RT carries “Larry King Now,” a talk show similar to his record-setting CNN program “Larry King Live,” something that apparently surprised Donald Trump when his interview with his old friend Larry King ended up on Russian television.

So I knew about King’s RT connection, but when Ed Schultz, formerly of MSNBC, and former U.S. Rep. Allen West (R-Fla.), a Fox News contributor, popped up on RT on my hotel TV screen in Krasnoyarsk, that really made me question more.

In his RT promo, King defines journalism as “asking the right questions and demanding the right answers.” It’s more than that, as every one of my Journalism 101 students learns tackling their first essay question: “Why does a democracy need journalism and the First Amendment?”

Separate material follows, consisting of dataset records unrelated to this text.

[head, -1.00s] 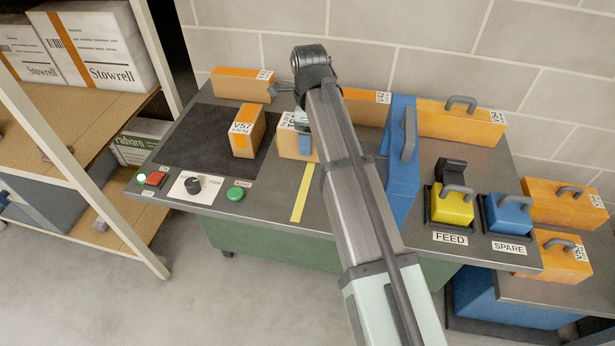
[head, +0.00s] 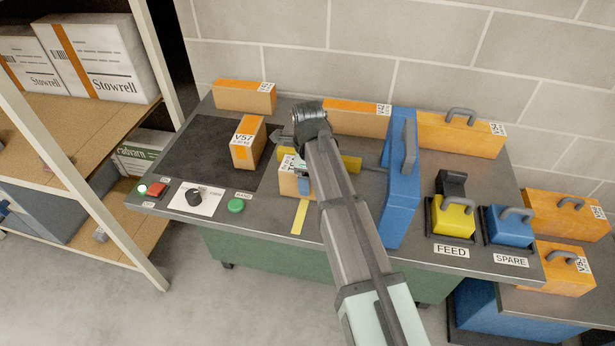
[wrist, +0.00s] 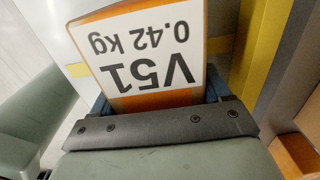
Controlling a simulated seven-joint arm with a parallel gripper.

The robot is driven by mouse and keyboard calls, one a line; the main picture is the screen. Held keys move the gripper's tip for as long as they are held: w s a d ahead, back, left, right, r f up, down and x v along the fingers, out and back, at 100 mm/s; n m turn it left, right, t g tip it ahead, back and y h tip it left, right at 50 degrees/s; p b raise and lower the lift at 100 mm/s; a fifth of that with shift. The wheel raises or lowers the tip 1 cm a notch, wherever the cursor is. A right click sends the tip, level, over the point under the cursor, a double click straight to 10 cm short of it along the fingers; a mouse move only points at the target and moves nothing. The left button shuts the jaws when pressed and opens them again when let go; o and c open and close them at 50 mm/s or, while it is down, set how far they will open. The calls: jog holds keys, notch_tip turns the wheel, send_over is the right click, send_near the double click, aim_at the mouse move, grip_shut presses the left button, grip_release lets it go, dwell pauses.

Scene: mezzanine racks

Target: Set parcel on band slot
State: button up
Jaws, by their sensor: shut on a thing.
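My gripper (head: 303,182) is shut on a small cardboard parcel (head: 287,185). In the wrist view the held parcel (wrist: 140,50) shows a white label, upside down, reading V51 0.42 kg, with orange below it. The parcel is right of the dark band area (head: 195,140), over the grey bench top. I cannot tell whether it touches the bench. Parcel V57 (head: 241,155) stands on the right part of the dark area. The wrist and arm hide part of the bench behind the held parcel.
Orange-topped parcels stand along the back, one at left (head: 243,100) and one in the middle (head: 350,122). A tall blue panel (head: 403,180) with a handle stands right of my arm. The left of the dark area is clear.

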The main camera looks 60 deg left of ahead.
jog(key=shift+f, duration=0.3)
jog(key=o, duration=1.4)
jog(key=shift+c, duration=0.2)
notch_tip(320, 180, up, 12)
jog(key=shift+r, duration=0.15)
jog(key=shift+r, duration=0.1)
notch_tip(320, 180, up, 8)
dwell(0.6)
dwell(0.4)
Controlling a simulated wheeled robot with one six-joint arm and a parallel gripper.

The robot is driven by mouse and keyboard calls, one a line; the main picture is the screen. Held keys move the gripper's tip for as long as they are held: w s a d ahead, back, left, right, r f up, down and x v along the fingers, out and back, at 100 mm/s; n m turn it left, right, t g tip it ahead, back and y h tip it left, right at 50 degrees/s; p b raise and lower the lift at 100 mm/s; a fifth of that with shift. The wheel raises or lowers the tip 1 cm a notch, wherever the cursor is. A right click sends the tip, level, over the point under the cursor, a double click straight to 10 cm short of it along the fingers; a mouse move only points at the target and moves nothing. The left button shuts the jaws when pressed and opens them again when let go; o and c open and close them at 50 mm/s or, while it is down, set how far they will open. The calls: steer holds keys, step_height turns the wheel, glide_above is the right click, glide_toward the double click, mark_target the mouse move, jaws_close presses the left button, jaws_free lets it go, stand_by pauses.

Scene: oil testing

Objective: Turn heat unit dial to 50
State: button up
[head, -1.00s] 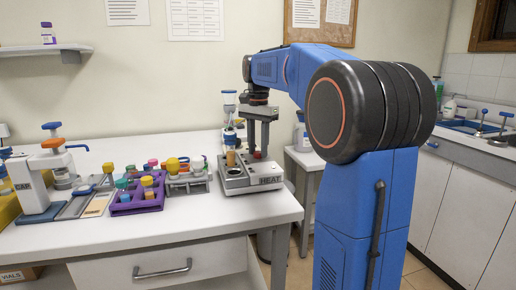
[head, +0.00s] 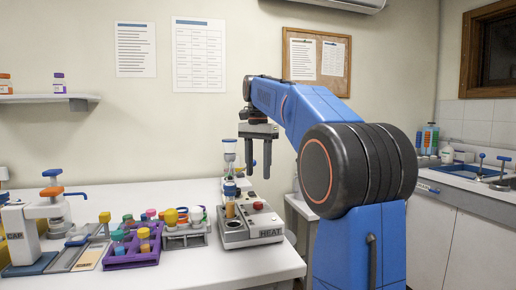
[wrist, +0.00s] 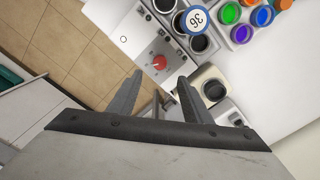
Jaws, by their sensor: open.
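The heat unit (head: 236,240), a light grey box marked HEAT, stands at the right end of the white table. Its red dial (head: 258,205) sits on top toward the right side. In the wrist view the red dial (wrist: 159,62) shows just beyond my fingertips, with its pointer visible but its scale too small to read. My gripper (head: 258,172) is open and empty, pointing down above the heat unit with a clear gap over the dial. In the wrist view my gripper (wrist: 160,88) has its two fingers apart, the dial roughly between and ahead of them.
A vial with a blue cap (head: 230,200) stands in the heat unit, left of the dial. A purple rack (head: 131,253) of colored-cap vials and a white capping press (head: 48,215) are farther left. Beyond the table's right end is open floor (wrist: 75,50).

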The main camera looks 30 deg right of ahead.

Students learn about journalists’ watchdog role against corruption. On my two-week tour of Russia across 3 of 11 time zones, I coached investigative reporters serving as watchdogs against corrupt land deals, housing scandals, dangerous roads, seizure of a public lake for private gain, and even monks driving Mercedes as they try to drive locals off their island to improve their tourism coffers.

Students learn that journalists serve as a voice for the voiceless. I was inspired by the story of a Russian ethnic group of reindeer hunters losing their rights as modern developments encroached on their land.

And particularly in this presidential election year, students learn about journalists’ essential role to inform citizens about candidates and issues.

I know, I know: You’re fed up with this migraine of a presidential election campaign, you’re disappointed in the journalists covering it and you’re tired of hearing the candidates’ same old spiels.

But, my fellow American citizen, if you are thinking of sitting out the presidential election, please think again. After having spent two weeks in Russia this fall following seven weeks this summer in China, I have found new energy in two realities: We are about to elect the next leader of the free world, and the world is watching us.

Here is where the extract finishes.